REQUIREMENTS:
Print verbatim the opening line of the material and every subsequent line through the one containing "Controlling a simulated".

SOURCE EXCERPT:
╭──
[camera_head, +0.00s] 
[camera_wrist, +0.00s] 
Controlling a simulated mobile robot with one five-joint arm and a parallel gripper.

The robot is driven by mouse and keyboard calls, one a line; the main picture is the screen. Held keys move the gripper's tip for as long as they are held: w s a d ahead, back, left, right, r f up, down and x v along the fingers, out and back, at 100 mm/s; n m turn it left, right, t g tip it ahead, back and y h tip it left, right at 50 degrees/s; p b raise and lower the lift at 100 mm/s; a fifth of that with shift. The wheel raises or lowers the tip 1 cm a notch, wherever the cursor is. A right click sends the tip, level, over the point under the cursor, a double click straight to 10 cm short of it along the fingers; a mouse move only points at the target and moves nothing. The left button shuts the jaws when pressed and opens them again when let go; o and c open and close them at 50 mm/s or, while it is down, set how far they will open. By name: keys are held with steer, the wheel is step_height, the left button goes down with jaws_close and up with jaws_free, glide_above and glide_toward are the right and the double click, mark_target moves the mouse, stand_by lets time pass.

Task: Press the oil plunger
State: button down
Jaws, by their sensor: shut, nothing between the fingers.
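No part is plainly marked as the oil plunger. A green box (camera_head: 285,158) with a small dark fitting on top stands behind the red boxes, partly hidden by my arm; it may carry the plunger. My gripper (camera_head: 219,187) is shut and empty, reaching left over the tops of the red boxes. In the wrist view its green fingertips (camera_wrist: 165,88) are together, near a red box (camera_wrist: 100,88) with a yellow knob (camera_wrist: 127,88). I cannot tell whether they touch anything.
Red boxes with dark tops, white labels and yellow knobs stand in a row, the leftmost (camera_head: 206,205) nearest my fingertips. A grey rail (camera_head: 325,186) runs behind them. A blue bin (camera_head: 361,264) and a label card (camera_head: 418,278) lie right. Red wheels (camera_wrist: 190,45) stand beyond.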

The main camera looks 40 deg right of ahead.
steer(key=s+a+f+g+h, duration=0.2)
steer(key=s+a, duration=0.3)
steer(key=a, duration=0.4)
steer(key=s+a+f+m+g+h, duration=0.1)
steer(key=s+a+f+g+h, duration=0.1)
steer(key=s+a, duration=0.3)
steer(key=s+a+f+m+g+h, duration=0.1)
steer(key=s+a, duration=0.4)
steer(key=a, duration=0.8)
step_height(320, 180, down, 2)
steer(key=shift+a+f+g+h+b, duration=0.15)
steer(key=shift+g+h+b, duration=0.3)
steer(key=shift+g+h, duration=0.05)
╰──
OUTPUT OF THE EXERCISE:
[camera_head, +0.00s] 
[camera_wrist, +0.00s] 
Controlling a simulated mobile robot with one five-joint arm and a parallel gripper.

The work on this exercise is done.